A Comment About

Gunning For a Concealed Carry Permit

February 7, 2008 - 12:00 am - by Bob Owens
kevinb120
2008-02-07 19:40:48

I guess that growing up around guns with a police officer father makes it pretty easy for me. It was just another tool in the home, as dangerous as any knife or power tool if abused(yet pales in comparison with such ‘extremely’ deadly weapons as a car with a drunk behind the wheel). When I was 12 there would be a service revolver on top of the ‘fridge, and I would promptly get on a chair and hide it in a cabinet if I was having friends over. Even to this day if I have something such as a toy light gun for a video game, when not shooting my finger is out of the guard and I instinctively lower it if someone crosses the barrel’s path-even if it is just purple plastic. Not to mention being hyper-aware of a bullet’s possible trajectory pending a miss or it passing through the target.

And when my male friends all turned 21, I didn’t have the same ‘gun crazy’ urge most young adult males get as a right of passage. Even though I went to the range plenty, my firearms never became a subject at a party or other gathering for show-and-tell. I have seen quite a bit of poor firearm handling in my time and nothing gets deeper under my skin. Most of the ones who seemed the most obsessed with their new legal right never made any effort to get any sort of formal training.

Likewise I have ridden motorcycles for years. And again, as most of my male counterparts wanted to go insanely fast and do as many wheelies as possible; I personally prided myself on a ‘perfect ride’. An hour in traffic with the cages that I never stalled, or missed a gear, or not noticed someone changing lanes, nor having to brake hard. Seeing every possible bad situation well in advance, being weary of every potential problem or distracted driver, proved far more satisfying then doing wheelies. Not to mention over 400k miles without being in or on any motor vehicle in an accident. As riding a motorcycle ‘properly’ can heighten skills dramatically with simpler motor vehicles, proper handling of firearms can develop heightened skills in dealing with possible personal confrontation situations, armed or not.

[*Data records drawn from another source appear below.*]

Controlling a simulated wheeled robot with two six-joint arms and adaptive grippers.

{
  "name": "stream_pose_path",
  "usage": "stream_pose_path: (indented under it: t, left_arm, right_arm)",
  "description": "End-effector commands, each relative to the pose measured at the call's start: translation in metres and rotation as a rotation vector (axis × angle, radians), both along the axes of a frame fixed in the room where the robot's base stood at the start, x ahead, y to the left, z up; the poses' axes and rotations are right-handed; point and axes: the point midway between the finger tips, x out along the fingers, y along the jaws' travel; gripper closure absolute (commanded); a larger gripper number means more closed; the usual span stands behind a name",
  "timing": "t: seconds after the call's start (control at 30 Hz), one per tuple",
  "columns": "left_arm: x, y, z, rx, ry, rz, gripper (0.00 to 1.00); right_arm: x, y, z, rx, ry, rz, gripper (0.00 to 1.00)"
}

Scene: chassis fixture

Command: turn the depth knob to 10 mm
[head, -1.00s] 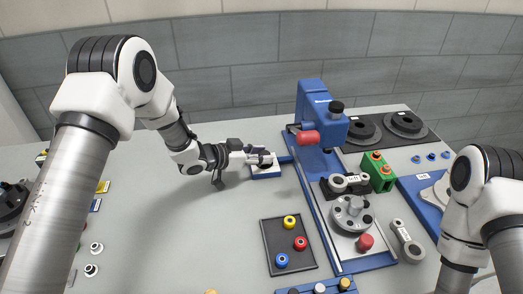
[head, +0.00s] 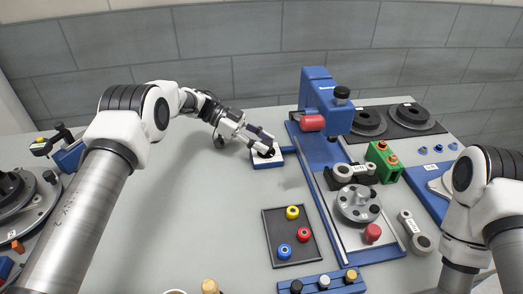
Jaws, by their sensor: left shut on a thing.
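A small blue block with a white top plate (head: 262,163) stands on the table, left of the blue press. My left gripper (head: 267,147) reaches down to it from the upper left. Its dark fingertips are shut on a small knob on the plate, which they mostly hide. No scale marks or number can be read on the plate. My right arm shows at the right edge, but its gripper is outside the view.
The blue press (head: 320,92) with a red cylinder and black top knob stands just right of the block. A dark tray (head: 271,238) with coloured rings lies in front. A green block (head: 381,160) stands farther right. The table left of the tray is clear.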

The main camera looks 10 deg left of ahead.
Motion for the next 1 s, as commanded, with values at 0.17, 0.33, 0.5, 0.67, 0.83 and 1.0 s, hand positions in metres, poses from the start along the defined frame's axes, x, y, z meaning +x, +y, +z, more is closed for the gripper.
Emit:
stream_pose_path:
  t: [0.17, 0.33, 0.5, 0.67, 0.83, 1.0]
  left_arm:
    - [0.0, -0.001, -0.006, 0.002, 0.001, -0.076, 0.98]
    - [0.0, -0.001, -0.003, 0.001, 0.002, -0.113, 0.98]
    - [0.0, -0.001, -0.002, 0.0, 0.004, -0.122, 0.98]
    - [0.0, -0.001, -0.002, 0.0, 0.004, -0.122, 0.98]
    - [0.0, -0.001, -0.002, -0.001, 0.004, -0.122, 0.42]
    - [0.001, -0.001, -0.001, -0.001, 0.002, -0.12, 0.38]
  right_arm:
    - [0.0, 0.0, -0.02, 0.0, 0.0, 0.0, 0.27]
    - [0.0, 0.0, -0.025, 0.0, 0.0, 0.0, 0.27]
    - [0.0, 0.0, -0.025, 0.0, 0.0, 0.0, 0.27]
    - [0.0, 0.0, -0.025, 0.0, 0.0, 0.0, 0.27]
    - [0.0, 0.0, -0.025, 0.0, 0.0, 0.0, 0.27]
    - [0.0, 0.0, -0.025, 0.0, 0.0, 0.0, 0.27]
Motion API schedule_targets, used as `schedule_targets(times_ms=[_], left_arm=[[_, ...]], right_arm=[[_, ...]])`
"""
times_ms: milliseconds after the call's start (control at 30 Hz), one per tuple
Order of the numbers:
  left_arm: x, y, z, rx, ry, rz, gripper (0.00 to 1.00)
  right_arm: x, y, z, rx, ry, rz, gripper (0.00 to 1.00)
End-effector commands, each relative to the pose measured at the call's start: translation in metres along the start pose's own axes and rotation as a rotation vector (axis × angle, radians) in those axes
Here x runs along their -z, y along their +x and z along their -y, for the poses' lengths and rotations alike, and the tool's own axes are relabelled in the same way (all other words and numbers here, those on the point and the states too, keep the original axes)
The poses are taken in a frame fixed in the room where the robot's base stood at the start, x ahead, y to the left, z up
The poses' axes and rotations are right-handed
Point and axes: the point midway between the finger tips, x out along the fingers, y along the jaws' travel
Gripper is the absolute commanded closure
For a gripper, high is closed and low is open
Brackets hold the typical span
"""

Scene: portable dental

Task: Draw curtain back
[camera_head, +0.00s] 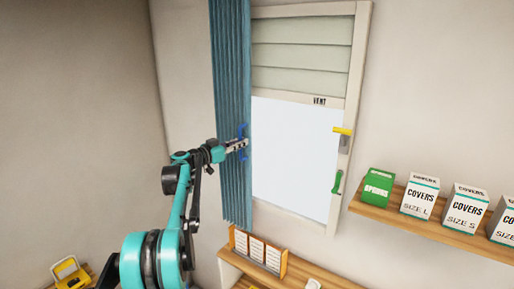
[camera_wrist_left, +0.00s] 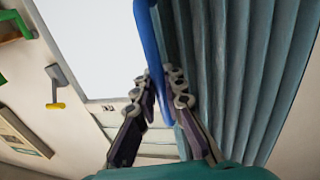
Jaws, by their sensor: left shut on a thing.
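The blue-grey pleated curtain (camera_head: 231,90) hangs bunched at the left side of the window (camera_head: 295,150). It also fills the right of the left wrist view (camera_wrist_left: 235,60). A blue handle (camera_head: 243,143) sits on the curtain's right edge. My left gripper (camera_head: 240,145) is at that handle. In the left wrist view the blue handle (camera_wrist_left: 149,50) passes between the two fingers of the left gripper (camera_wrist_left: 162,95), which is shut on it. My right gripper is not in view.
The window has a yellow-ended latch (camera_head: 342,131), a green handle (camera_head: 337,181) and a vent panel (camera_head: 300,55) above. A wall shelf (camera_head: 420,222) with boxes stands at right. A wooden card rack (camera_head: 258,252) stands on a lower shelf below the curtain.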

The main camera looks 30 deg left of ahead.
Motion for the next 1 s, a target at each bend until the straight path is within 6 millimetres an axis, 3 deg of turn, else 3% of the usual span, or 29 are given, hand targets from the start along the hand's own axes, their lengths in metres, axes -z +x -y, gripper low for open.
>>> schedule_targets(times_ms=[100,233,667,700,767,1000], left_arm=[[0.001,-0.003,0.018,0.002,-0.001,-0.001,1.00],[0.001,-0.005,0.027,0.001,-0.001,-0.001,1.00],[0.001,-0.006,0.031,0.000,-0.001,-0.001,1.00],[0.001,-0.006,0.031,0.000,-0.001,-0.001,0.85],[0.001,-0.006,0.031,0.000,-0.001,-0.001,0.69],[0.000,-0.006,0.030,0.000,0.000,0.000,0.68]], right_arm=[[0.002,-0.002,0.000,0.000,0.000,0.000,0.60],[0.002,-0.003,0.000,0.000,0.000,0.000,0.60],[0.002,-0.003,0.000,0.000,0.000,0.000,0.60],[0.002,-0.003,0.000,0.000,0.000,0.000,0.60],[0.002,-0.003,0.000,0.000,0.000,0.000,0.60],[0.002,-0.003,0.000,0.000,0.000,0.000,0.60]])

Having nobody ever know you even have a CCWP, let alone getting in a situation you ever need to use it, is definitely the goal someone seeking a permit should have. If you think it’s going to help you avoid trouble or boost your overall confidence in confrontational situations, it’s definitely the wrong choice. Although I would never hesitate to neutralize a person that imposes themselves in a deadly way on another person should the situation arise. I don’t even know if I would loose sleep over it, as I see people that willingly harm others for personal gain as simply ‘defective’ in the first place-as making the decision to rape and kill an elderly woman or kill you for a few dollars in your wallet-this is not something that is done by accident. The irony however, which dictates most gun laws, makes carrying where one is most likely to ever NEED it(including the entirety of the most dangerous cities in the nation)also somewhat undermines the need for a legal permit in the first place.

As with anything, you’re playing the odds. I mostly only carry to facilitate keeping a firearm with me while traveling, as my place of work and most places I go are not gun-legal to start with. That, or late night walks around DC with my girlfriend-where I end up playing a different kind of odds-gambling on the fact that I have never been frisked before once in my life.